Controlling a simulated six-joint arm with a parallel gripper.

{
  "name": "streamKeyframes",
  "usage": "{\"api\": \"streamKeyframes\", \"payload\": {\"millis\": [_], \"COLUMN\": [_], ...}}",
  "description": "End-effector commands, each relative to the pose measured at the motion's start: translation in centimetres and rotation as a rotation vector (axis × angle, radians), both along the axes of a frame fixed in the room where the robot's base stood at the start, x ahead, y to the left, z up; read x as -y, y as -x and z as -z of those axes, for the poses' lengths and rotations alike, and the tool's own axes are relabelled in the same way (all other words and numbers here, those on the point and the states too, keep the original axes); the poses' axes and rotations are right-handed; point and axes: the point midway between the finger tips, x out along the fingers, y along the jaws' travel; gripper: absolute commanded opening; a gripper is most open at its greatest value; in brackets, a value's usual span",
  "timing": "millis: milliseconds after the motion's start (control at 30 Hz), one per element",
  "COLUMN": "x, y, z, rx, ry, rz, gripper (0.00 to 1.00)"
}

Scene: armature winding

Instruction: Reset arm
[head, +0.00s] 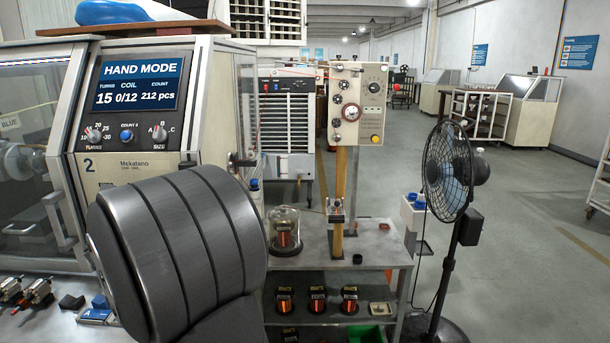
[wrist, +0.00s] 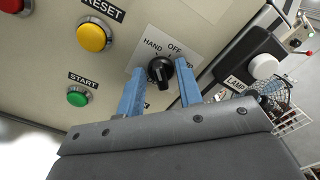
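In the wrist view a black selector knob (wrist: 160,72) sits on a white plate marked HAND and OFF, with a third label mostly hidden by a finger. My gripper (wrist: 160,82) has its two blue fingers apart, one on each side of the knob, with a gap showing to each. I cannot tell how far the fingertips are from the panel. In the head view my dark arm covers the front of the winding machine and my gripper does not show. The machine's display (head: 138,85) reads HAND MODE, turns 15, coil 0/12, count 212 pcs.
The panel also carries a yellow RESET button (wrist: 94,35), a green START button (wrist: 79,96), a red button (wrist: 12,5) and a white LAMP part (wrist: 264,66). A fan (head: 447,170) and a shelf cart (head: 385,258) stand to the machine's right.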

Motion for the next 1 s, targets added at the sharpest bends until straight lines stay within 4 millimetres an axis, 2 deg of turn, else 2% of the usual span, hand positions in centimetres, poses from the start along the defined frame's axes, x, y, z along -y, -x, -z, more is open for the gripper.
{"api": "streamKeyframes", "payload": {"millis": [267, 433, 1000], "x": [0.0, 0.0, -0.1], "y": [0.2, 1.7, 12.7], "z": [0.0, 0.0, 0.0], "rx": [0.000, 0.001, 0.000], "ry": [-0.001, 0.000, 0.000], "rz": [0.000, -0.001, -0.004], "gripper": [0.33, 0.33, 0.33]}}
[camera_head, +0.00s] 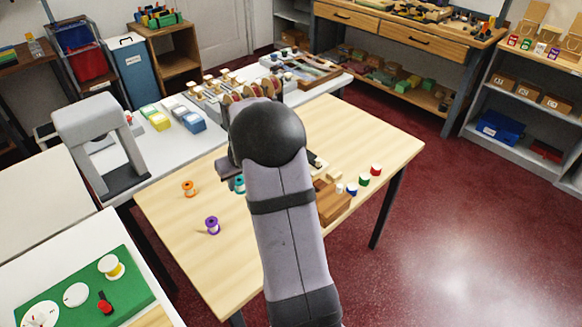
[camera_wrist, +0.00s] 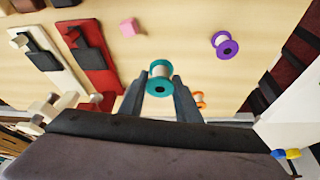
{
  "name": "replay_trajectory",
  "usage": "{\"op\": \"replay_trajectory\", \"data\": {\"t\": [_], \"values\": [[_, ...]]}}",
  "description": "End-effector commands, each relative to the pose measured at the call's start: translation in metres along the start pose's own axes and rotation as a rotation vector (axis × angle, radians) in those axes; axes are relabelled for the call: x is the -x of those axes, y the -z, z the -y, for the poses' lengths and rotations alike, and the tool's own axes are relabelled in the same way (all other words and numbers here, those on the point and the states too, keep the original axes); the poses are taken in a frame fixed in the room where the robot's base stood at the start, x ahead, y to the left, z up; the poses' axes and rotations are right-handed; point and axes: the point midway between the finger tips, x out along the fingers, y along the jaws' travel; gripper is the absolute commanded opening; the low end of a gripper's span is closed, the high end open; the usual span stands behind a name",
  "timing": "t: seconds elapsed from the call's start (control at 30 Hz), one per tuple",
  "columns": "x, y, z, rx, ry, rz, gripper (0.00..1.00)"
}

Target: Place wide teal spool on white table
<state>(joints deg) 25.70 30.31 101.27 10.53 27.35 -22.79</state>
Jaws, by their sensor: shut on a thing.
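The teal spool (camera_wrist: 159,81) with a pale winding sits between the fingertips of my gripper (camera_wrist: 160,77) in the wrist view. My gripper is shut on it. In the head view the teal spool (camera_head: 239,185) shows beside my dark wrist, above the wooden table; most of my gripper is hidden behind the arm. I cannot tell whether the spool touches the wood. White table surfaces lie left of the wooden table: one bare top (camera_head: 45,195), one at the front left (camera_head: 22,262) with a green mat, and one behind (camera_head: 160,160) with goods on it.
On the wooden table (camera_head: 180,250) stand an orange spool (camera_head: 189,188), a purple spool (camera_head: 212,225) and small coloured spools near a brown block (camera_head: 333,203). A grey arch-shaped stand (camera_head: 95,130) rises at the left. The wrist view also shows a pink block (camera_wrist: 129,27).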

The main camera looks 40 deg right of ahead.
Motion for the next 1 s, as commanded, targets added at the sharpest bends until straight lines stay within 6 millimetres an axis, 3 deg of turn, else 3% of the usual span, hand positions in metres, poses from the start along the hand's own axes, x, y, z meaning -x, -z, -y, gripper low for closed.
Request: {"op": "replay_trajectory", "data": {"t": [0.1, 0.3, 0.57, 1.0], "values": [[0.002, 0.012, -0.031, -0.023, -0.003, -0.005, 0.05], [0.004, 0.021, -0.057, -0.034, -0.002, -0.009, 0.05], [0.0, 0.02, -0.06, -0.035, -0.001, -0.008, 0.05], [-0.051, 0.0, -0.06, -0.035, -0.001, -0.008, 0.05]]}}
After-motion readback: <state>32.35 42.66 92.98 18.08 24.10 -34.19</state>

^^^^^^^^^^^^^^^^

**Stated problem**
Reproduce every line exactly and omit all pictures.

**Output of the task**
Controlling a simulated six-joint arm with a parallel gripper.

{
  "name": "streamKeyframes",
  "usage": "{\"api\": \"streamKeyframes\", \"payload\": {\"millis\": [_], \"COLUMN\": [_], ...}}",
  "description": "End-effector commands, each relative to the pose measured at the motion's start: translation in centimetres and rotation as a rotation vector (axis × angle, radians), both along the axes of a frame fixed in the room where the robot's base stood at the start, x ahead, y to the left, z up; read x as -y, y as -x and z as -z of those axes, for the poses' lengths and rotations alike, and the tool's own axes are relabelled in the same way (all other words and numbers here, those on the point and the states too, keep the original axes); the poses' axes and rotations are right-handed; point and axes: the point midway between the finger tips, x out along the fingers, y along the jaws' travel; gripper: absolute commanded opening; a gripper is most open at its greatest value; in brackets, a value's usual span",
  "timing": "millis: milliseconds after the motion's start (control at 30 Hz), one per element",
  "COLUMN": "x, y, z, rx, ry, rz, gripper (0.00 to 1.00)"
}

Scene: armature winding

Instruction: Reset arm
[head, +0.00s] 
[wrist, +0.00s] 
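In the wrist view a black selector knob (wrist: 160,72) sits on a white plate marked HAND and OFF, with a third label mostly hidden by a finger. My gripper (wrist: 160,82) has its two blue fingers apart, one on each side of the knob, with a gap showing to each. I cannot tell how far the fingertips are from the panel. In the head view my dark arm covers the front of the winding machine and my gripper does not show. The machine's display (head: 138,85) reads HAND MODE, turns 15, coil 0/12, count 212 pcs.
The panel also carries a yellow RESET button (wrist: 94,35), a green START button (wrist: 79,96), a red button (wrist: 12,5) and a white LAMP part (wrist: 264,66). A fan (head: 447,170) and a shelf cart (head: 385,258) stand to the machine's right.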

Motion for the next 1 s, targets added at the sharpest bends until straight lines stay within 4 millimetres an axis, 2 deg of turn, else 2% of the usual span, hand positions in centimetres, poses from the start along the defined frame's axes, x, y, z along -y, -x, -z, more is open for the gripper.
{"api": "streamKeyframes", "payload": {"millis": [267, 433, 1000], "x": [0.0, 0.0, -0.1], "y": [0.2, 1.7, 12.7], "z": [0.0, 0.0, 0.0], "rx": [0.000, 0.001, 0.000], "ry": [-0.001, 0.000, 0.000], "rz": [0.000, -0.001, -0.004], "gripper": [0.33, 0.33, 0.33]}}
[camera_head, +0.00s] 
[camera_wrist, +0.00s] 
{
  "name": "replay_trajectory",
  "usage": "{\"op\": \"replay_trajectory\", \"data\": {\"t\": [_], \"values\": [[_, ...]]}}",
  "description": "End-effector commands, each relative to the pose measured at the call's start: translation in metres along the start pose's own axes and rotation as a rotation vector (axis × angle, radians) in those axes; axes are relabelled for the call: x is the -x of those axes, y the -z, z the -y, for the poses' lengths and rotations alike, and the tool's own axes are relabelled in the same way (all other words and numbers here, those on the point and the states too, keep the original axes); the poses are taken in a frame fixed in the room where the robot's base stood at the start, x ahead, y to the left, z up; the poses' axes and rotations are right-handed; point and axes: the point midway between the finger tips, x out along the fingers, y along the jaws' travel; gripper is the absolute commanded opening; the low end of a gripper's span is closed, the high end open; the usual span stands behind a name",
  "timing": "t: seconds elapsed from the call's start (control at 30 Hz), one per tuple",
  "columns": "x, y, z, rx, ry, rz, gripper (0.00..1.00)"
}

Target: Place wide teal spool on white table
<state>(joints deg) 25.70 30.31 101.27 10.53 27.35 -22.79</state>
Jaws, by their sensor: shut on a thing.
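The teal spool (camera_wrist: 159,81) with a pale winding sits between the fingertips of my gripper (camera_wrist: 160,77) in the wrist view. My gripper is shut on it. In the head view the teal spool (camera_head: 239,185) shows beside my dark wrist, above the wooden table; most of my gripper is hidden behind the arm. I cannot tell whether the spool touches the wood. White table surfaces lie left of the wooden table: one bare top (camera_head: 45,195), one at the front left (camera_head: 22,262) with a green mat, and one behind (camera_head: 160,160) with goods on it.
On the wooden table (camera_head: 180,250) stand an orange spool (camera_head: 189,188), a purple spool (camera_head: 212,225) and small coloured spools near a brown block (camera_head: 333,203). A grey arch-shaped stand (camera_head: 95,130) rises at the left. The wrist view also shows a pink block (camera_wrist: 129,27).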

The main camera looks 40 deg right of ahead.
Motion for the next 1 s, as commanded, targets added at the sharpest bends until straight lines stay within 6 millimetres an axis, 3 deg of turn, else 3% of the usual span, hand positions in metres, poses from the start along the hand's own axes, x, y, z meaning -x, -z, -y, gripper low for closed.
Request: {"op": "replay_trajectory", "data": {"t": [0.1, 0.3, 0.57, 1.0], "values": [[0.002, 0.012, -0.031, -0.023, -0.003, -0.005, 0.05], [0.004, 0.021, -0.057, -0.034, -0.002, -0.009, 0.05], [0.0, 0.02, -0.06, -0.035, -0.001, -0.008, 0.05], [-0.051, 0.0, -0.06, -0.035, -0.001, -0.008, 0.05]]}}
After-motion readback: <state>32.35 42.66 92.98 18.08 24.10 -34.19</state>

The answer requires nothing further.